▶ [Information shown]
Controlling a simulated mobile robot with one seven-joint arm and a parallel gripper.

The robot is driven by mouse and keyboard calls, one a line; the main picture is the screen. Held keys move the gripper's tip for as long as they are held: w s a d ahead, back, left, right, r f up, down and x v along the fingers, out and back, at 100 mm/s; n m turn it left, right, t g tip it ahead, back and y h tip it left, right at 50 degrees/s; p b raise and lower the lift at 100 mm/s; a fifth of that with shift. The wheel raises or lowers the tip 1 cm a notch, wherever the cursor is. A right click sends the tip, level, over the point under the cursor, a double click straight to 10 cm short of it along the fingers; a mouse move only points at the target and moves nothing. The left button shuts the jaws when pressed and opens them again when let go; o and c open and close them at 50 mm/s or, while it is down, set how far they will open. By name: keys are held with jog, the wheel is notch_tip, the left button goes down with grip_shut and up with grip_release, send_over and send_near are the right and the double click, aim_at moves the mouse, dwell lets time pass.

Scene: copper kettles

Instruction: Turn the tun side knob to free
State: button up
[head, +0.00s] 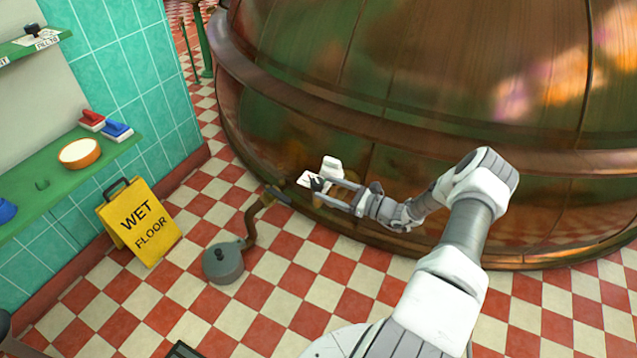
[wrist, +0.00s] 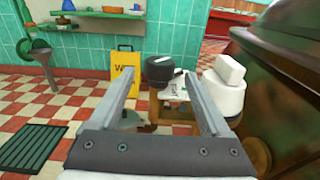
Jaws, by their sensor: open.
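The tun is the large copper kettle (head: 300,120); its curved side also fills the right of the wrist view (wrist: 285,75). A dark side knob (head: 317,184) sits low by its wall, beside a small white label plate (head: 307,179). In the wrist view the black knob (wrist: 160,69) shows above the plate (wrist: 172,88), whose marks are too small to read. My gripper (head: 322,192) is open and empty, its fingertips close to the knob. In the wrist view the knob appears between the fingertips (wrist: 161,85); I cannot tell whether they touch it.
A white fitting (head: 332,167) stands right beside the knob; it is large in the wrist view (wrist: 226,88). A grey round canister (head: 223,262) with a bent pipe lies on the checkered floor. A yellow wet-floor sign (head: 140,222) stands by the tiled wall, under a green shelf (head: 110,150).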

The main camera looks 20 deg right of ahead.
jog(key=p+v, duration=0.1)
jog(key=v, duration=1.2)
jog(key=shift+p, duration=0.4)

▶ [What this task involves] Return each line of the listing that holds the string "button".

▶ [Correct output]
The robot is driven by mouse and keyboard calls, one a line; the main picture is the screen. Held keys move the gripper's tip for as long as they are held: w s a d ahead, back, left, right, r f up, down and x v along the fingers, out and back, at 100 mm/s; n m turn it left, right, t g tip it ahead, back and y h tip it left, right at 50 degrees/s; p b raise and lower the lift at 100 mm/s; a fifth of that with shift. The wheel raises or lowers the tip 1 cm a notch, wherever the cursor is. A right click sends the tip, level, over the point under the cursor, a double click straight to 10 cm short of it along the fingers; a mouse move only points at the target and moves nothing. The left button shuts the jaws when pressed and opens them again when let go; o and c open and close them at 50 mm/s or, while it is down, set how far they will open. By name: keys are held with jog, the wheel is notch_tip, the left button goes down with grip_shut and up with grip_release, send_over and send_near are the right and the double click, aim_at moves the mouse, dwell lets time pass.
State: button up

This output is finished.